I apologise, I had a misunderstand stemming from your description in
2.1. Sorry for that - you weren't planning on doing what I thought.
> > > ---------
> > >
> > > Here is an example of application that handles the GPIO assertion that
> > > happens when host does a checkstop.
> > >
> > > 1) Application's arguments need /dev/input/event<$number> and the
> > > expected GPIO state as indicated by linux,code in :
> > >
> > > http://lxr.free-electrons.com/source/Documentation/devicetree/bindings/input/gpio-keys.txt
> >
> > There is a downside in that you will be creating a kernel ABI by
> > mapping GPIO events to a keycode. This choice appears to me to be
> > arbitrary, and from the kernel's perspective we don't know how
> > userspace is going to treat the value so we lose the flexibility to
> > change it if it's not. This isn't a show-stopper, but it sure feels
> > like a wart that doesn't need to exist.
> >
>
> Is it not expected that the binding always pass the input_event struct ?. What kind of changes are you thinking ?
>
> Are you saying for instance you will change these values and applications may go crazy ?
>
> > #define KEY_UP 103
> #define KEY_DOWN 108
As you pointed out we need to specify these values in your gpio-keys
subnode via the linux,code property. We mustn't assume anything about
how userspace behaves, e.g. it may very well care about these values
and could react negatively if the value were changed.
You mention above /dev/input/event<$number> - were you planning on
having one or multiple gpio-keys entries in the devicetree? If
multiple, what was your planned strategy for grouping the keys into
gpio-keys nodes?
One approach would be to have one gpio-keys node for each GPIO line.

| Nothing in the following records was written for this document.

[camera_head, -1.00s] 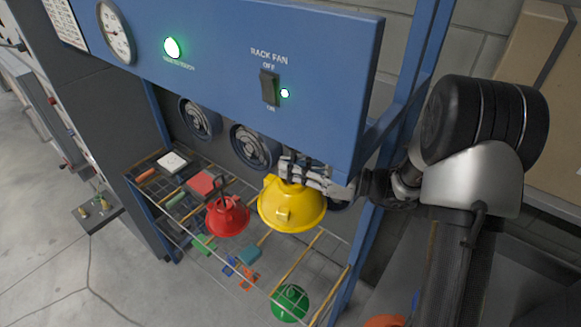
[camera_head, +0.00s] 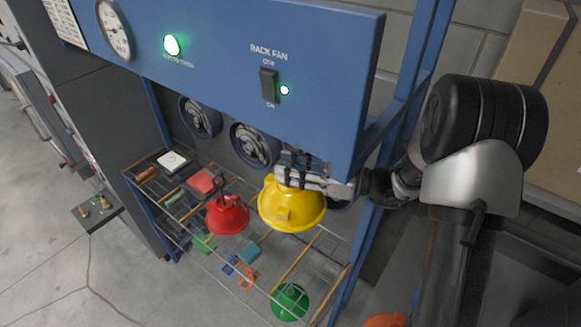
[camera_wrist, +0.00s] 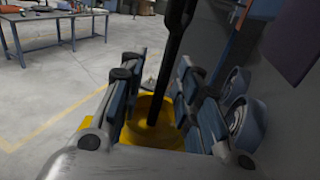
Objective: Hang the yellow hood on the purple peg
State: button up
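The yellow hood (camera_head: 291,211) is upright, rim down, above the wire rack in the head view. It looks larger than the red hood. My gripper (camera_head: 300,170) is at its top, below the blue panel. In the wrist view the hood (camera_wrist: 155,135) shows between and beyond my fingers (camera_wrist: 160,92). A dark stem (camera_wrist: 172,70) stands between the fingers, with a gap visible on its left, so they look open around it. What bears the hood is hidden. I cannot make out the purple peg.
The blue panel (camera_head: 220,60) overhangs the work area. A red hood (camera_head: 227,216) is left of the yellow one, and a green hood (camera_head: 290,301) is lower down. The wire rack (camera_head: 322,250) holds several small items. Round fans (camera_head: 255,146) line the back.

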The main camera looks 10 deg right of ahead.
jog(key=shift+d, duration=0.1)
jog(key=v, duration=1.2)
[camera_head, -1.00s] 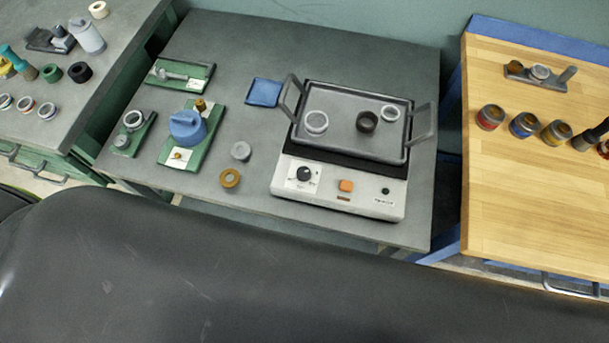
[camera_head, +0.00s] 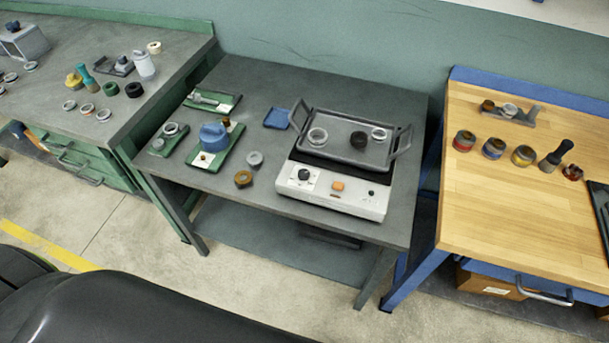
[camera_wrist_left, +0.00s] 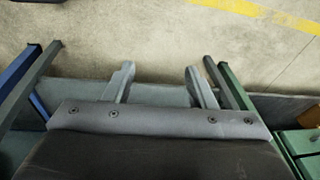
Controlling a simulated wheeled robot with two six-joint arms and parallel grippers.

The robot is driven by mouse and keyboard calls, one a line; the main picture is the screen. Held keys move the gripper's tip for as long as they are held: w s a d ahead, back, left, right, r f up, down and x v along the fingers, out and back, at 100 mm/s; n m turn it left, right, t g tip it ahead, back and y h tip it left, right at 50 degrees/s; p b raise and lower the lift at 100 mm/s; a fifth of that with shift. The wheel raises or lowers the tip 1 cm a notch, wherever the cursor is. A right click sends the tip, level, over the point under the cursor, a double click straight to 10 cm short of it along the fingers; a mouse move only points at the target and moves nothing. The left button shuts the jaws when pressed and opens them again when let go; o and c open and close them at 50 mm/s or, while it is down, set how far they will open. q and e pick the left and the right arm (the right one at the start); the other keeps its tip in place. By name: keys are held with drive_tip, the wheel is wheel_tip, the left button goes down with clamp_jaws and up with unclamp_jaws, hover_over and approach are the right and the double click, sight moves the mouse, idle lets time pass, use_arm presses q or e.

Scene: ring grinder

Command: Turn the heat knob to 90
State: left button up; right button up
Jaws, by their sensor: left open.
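The heat knob (camera_head: 304,174) is a small black dial on a white scale plate. It sits at the left of the front panel of the white hot plate (camera_head: 330,196). The dial's setting is too small to read. An orange button (camera_head: 338,186) and a small black knob (camera_head: 371,193) are to its right. My left gripper (camera_wrist_left: 158,84) shows in the left wrist view with its two fingers apart and nothing between them. It is over the floor and a grey-blue surface, and the knob is not in that view. Neither gripper shows in the head view.
A grey tray (camera_head: 345,152) with rings lies on the hot plate, its handles sticking up. The hot plate stands on a grey table (camera_head: 270,85). A wooden bench (camera_head: 480,210) is at right.

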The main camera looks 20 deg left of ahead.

This would enable userspace not to care about what value was assigned
to linux,code at the cost of knowing *which* /dev/input/event* file to
open. I'm not suggesting this is a good idea (I don't think it is), but
it is possible. It also doesn't change the fact that userspace may
still care about the value regardless. Further, knowing which device to
open may still be a problem anyway if someone plugs in say a USB
keyboard. We probably need more investigation here.